[START OF Record excerpts]

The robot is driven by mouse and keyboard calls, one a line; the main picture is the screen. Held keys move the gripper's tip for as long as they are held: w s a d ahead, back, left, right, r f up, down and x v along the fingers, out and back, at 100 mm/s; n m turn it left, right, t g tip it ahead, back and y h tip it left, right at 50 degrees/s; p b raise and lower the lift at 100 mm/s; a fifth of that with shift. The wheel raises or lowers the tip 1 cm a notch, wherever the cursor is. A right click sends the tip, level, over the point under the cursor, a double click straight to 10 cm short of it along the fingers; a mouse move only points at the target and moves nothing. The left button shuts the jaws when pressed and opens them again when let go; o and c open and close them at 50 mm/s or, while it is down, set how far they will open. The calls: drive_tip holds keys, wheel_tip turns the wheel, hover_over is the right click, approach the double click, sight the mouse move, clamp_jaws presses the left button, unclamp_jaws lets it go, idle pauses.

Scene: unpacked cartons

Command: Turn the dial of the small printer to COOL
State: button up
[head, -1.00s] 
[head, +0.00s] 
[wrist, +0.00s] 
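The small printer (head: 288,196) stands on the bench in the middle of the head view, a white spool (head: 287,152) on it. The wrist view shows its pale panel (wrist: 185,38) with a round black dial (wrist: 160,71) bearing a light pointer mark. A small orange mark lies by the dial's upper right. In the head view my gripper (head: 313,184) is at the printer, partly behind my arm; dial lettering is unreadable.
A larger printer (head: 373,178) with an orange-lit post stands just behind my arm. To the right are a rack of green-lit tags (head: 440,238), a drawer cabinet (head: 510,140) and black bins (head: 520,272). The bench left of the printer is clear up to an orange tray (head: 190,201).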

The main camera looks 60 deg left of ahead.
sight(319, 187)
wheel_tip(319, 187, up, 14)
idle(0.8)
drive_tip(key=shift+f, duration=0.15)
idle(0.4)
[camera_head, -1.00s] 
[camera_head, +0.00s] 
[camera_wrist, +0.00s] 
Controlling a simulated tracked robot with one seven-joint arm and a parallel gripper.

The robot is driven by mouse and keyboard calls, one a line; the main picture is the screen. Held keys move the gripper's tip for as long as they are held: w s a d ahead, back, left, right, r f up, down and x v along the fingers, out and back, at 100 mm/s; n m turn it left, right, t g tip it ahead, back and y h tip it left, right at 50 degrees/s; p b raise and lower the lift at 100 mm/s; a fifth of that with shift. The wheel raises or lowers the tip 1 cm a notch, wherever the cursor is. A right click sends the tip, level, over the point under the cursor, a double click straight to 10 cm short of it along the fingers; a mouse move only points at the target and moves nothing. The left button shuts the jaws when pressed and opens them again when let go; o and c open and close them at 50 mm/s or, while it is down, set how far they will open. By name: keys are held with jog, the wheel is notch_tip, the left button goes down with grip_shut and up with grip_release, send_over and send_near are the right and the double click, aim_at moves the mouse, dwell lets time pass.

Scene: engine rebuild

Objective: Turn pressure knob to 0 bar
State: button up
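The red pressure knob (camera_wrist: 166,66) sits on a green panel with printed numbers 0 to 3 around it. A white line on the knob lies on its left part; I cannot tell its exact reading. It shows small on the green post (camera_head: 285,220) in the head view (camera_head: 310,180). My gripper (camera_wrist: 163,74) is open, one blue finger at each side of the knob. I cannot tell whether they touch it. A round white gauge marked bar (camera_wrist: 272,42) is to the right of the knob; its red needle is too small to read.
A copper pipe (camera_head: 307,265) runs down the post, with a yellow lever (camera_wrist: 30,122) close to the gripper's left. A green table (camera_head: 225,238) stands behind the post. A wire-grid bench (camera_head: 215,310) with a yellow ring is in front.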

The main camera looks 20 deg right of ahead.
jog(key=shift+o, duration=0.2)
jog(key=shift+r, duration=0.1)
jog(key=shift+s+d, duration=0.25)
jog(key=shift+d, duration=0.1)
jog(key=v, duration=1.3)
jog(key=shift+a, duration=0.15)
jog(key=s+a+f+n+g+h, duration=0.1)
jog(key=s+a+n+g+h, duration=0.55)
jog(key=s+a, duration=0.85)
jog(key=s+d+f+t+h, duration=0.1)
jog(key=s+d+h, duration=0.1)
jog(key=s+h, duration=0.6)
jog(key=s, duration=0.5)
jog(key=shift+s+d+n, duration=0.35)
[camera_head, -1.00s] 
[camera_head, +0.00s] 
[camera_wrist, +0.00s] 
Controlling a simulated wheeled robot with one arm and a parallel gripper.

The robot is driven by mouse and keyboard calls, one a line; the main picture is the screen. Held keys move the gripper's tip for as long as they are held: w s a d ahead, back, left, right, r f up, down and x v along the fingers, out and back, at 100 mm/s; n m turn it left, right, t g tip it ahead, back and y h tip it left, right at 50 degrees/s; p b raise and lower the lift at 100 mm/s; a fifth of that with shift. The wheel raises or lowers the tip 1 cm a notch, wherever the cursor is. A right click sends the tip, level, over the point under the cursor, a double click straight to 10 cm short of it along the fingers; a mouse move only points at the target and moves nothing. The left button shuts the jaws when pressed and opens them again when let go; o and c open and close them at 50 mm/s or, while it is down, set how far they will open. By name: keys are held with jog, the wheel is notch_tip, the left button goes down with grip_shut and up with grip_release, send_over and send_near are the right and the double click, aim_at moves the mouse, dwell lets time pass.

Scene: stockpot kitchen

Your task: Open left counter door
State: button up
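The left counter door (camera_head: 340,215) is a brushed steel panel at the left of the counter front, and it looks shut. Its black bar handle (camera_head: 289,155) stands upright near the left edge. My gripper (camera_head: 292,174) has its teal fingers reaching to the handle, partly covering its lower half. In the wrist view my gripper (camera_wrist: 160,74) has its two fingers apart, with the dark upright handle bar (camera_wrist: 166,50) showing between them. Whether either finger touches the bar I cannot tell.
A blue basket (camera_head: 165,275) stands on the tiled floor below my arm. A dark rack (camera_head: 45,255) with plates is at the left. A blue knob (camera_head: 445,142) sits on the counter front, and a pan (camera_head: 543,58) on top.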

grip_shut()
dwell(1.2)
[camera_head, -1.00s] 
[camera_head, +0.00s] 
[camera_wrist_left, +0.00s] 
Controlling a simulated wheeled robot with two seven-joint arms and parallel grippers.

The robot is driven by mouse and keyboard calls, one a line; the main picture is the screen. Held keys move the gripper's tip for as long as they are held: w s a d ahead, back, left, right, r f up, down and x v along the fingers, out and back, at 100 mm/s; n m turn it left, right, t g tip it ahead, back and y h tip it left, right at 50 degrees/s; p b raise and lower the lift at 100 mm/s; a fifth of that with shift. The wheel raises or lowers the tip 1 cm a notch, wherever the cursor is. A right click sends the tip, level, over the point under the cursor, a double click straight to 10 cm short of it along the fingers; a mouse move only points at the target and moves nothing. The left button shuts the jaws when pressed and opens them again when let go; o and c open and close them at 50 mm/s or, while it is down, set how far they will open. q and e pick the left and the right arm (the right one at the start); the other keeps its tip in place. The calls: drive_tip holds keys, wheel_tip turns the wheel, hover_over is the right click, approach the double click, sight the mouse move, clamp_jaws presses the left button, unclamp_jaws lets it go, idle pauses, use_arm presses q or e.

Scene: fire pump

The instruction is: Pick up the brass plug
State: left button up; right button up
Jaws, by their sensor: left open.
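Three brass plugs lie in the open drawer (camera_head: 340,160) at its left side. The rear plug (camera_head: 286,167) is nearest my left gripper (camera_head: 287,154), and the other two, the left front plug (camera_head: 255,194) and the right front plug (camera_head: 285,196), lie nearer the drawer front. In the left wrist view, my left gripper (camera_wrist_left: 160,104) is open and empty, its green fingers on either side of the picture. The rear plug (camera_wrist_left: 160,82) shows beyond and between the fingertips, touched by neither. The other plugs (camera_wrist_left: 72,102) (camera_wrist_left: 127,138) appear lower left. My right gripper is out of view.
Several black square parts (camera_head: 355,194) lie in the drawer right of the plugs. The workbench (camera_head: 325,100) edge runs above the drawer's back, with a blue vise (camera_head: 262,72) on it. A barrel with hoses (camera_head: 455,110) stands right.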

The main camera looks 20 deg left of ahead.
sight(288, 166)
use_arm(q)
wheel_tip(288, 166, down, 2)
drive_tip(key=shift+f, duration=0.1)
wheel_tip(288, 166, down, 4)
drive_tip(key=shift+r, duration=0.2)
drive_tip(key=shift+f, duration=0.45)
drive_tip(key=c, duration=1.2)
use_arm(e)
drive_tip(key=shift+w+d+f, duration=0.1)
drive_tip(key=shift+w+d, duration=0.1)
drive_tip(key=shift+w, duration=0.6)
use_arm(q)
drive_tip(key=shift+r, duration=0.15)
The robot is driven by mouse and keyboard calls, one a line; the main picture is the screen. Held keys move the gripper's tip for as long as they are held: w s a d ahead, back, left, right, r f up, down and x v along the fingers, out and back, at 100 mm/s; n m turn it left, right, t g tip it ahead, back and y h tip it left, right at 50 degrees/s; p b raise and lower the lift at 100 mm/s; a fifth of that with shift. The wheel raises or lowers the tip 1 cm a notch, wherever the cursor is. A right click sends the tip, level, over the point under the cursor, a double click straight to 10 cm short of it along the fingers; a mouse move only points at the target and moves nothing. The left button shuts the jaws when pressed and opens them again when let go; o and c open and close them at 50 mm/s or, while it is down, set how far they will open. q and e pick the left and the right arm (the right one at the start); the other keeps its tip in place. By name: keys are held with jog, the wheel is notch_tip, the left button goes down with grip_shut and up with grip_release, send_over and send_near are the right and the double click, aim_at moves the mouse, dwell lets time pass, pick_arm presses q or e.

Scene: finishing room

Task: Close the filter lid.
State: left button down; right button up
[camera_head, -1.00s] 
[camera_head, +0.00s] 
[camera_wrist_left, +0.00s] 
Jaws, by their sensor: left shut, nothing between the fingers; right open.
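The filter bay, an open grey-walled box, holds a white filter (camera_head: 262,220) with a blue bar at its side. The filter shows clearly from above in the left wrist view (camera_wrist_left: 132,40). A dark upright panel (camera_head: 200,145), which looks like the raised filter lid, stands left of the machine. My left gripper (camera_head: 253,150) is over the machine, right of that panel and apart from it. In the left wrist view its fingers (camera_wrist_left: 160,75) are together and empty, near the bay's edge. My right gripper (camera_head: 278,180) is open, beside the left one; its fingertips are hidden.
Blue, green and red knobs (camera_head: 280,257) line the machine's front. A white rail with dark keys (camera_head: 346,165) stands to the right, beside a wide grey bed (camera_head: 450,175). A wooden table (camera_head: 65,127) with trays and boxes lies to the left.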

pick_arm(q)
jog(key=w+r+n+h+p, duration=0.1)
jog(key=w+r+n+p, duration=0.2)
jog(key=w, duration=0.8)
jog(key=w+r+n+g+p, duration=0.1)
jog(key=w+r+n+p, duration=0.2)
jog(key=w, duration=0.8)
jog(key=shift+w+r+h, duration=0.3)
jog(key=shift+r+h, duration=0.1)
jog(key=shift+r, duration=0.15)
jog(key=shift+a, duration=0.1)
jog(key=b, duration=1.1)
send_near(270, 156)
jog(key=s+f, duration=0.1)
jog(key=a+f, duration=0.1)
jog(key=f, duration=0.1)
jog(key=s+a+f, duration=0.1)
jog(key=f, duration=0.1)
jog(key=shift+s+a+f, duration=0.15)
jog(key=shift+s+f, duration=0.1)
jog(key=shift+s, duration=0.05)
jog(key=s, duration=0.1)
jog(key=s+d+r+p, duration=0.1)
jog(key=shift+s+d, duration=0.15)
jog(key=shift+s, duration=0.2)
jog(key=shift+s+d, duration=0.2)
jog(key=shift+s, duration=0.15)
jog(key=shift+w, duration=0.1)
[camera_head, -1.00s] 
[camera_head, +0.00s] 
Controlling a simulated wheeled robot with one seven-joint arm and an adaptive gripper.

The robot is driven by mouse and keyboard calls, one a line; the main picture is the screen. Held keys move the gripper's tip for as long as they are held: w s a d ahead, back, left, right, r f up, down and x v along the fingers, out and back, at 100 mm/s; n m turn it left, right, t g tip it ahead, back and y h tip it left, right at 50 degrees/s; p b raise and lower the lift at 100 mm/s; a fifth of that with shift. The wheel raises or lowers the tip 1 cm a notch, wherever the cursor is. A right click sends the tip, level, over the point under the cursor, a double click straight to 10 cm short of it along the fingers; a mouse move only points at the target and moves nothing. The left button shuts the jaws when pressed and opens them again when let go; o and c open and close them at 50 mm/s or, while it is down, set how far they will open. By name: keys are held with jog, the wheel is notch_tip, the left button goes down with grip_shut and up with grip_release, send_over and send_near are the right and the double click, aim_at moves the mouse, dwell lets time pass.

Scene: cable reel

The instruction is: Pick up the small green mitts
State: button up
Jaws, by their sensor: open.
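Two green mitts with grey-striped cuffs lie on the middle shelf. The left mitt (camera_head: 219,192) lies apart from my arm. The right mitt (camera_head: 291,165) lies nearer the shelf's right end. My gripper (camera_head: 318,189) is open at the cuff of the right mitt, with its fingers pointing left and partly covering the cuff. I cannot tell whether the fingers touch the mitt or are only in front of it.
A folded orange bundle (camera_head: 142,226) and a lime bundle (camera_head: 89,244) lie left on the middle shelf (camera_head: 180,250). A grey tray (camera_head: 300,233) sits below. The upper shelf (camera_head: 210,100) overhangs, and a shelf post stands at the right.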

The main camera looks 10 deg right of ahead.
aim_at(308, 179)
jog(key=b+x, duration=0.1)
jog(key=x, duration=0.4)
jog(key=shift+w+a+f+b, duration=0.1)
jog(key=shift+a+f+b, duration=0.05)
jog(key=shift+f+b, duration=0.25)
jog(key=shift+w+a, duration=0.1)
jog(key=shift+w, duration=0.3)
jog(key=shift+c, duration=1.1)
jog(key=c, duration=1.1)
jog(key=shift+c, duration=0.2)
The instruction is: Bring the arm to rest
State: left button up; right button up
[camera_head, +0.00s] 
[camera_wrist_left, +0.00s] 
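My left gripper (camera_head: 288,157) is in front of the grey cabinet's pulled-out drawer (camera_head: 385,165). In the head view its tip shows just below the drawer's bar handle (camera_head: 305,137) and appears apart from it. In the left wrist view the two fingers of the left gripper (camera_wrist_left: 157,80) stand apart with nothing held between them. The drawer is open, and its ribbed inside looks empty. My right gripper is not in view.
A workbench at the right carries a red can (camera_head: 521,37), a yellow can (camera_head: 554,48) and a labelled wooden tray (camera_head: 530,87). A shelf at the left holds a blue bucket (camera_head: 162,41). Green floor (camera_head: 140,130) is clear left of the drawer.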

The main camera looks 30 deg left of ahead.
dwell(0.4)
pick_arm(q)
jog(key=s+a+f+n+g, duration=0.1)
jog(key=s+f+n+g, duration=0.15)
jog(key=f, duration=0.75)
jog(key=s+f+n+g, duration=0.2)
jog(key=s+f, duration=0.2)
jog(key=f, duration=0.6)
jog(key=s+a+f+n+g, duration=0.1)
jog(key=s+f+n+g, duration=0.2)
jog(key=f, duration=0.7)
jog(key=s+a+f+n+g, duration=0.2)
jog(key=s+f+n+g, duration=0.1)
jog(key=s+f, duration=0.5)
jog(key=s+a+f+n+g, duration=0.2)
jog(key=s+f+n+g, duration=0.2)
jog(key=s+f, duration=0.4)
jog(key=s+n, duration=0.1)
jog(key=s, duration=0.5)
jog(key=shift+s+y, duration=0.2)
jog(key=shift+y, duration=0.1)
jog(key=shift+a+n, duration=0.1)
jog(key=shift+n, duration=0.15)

[END OF Record excerpts]

### Request
Copy all lines above containing the string "parallel".

### Result below
Controlling a simulated tracked robot with one seven-joint arm and a parallel gripper.
Controlling a simulated wheeled robot with one arm and a parallel gripper.
Controlling a simulated wheeled robot with two seven-joint arms and parallel grippers.

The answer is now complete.